Verizon spokesman Taylor declined to comment when asked if this had been considered to be a “strategic build.”
But the wireless specialists said the lack of compensation suggests the purpose of the tower was not income for Verizon but a ‘strategic build” for the McCains.
Over Memorial Day, McCain hosted potential vice presidential running-mates at the ranch, but the area still lacked coverage. Richard Klenner, then the wirelss communications chief of the Secret Service, which had recently started providing protection for McCain, sent an e-mail to Verizon. “Is there any way of speeding up the process?” Klenner asked.

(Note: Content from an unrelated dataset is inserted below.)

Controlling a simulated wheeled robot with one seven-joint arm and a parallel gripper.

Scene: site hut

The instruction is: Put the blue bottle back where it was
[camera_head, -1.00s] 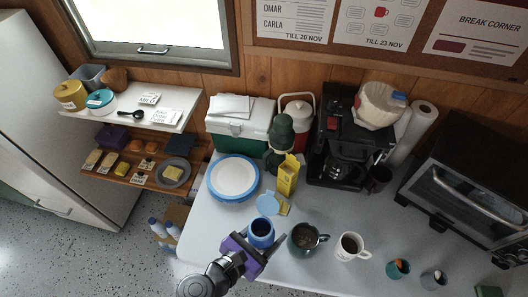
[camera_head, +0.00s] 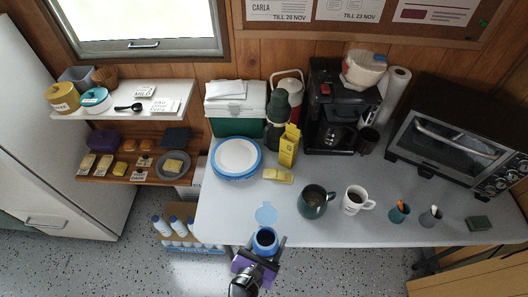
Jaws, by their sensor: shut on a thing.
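The blue bottle (camera_head: 265,240) is upright and seen from above, with a dark open mouth. Its pale blue lid (camera_head: 266,213) stands open on the far side. My gripper (camera_head: 261,252), with purple parts, is shut around the bottle at the front edge of the grey table (camera_head: 340,229). The bottle's base is hidden, so I cannot tell whether it touches anything. A carton with several white, blue-capped bottles (camera_head: 176,223) stands on the floor to the left.
A dark green mug (camera_head: 314,201) and a white mug (camera_head: 356,199) stand right of the bottle. Blue-rimmed plates (camera_head: 237,157), a yellow box (camera_head: 289,146) and a butter-coloured block (camera_head: 277,175) are behind. The table's front left is clear.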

That day, Downing, Verizon’s contractor, wrote to the county urging approval for either the permanent tower or a cell site on wheels, “to improve Verizon Coverage in the area (including at Senator McCain’s ranch). It is imperative that the coverage is improved immediately so that Senator McCain’s security personnel, including Secret Service, can communicate while in the area.” (Zahren told The Post that Downing’s citing of the Secret Service in correspondence with the county was unauthorized.)
A day later, the county issued a permit for the permanent tower, with environmental restrictions. A week later, the county approved Verizon’s cell site on wheels.
Over the summer, AT&T’s Jones said, the company contacted the McCains for permission to install a cell site on wheels. She said that ordinarily, given the few number of residents, AT&T would not have installed a facility, but McCain’s standing as a candidate warranted it.
John McCain–a senior member of the Senate Commerce Committee–received two cellular towers from two different cellular phone companies, free of charge, to provide service that only he would benefit from.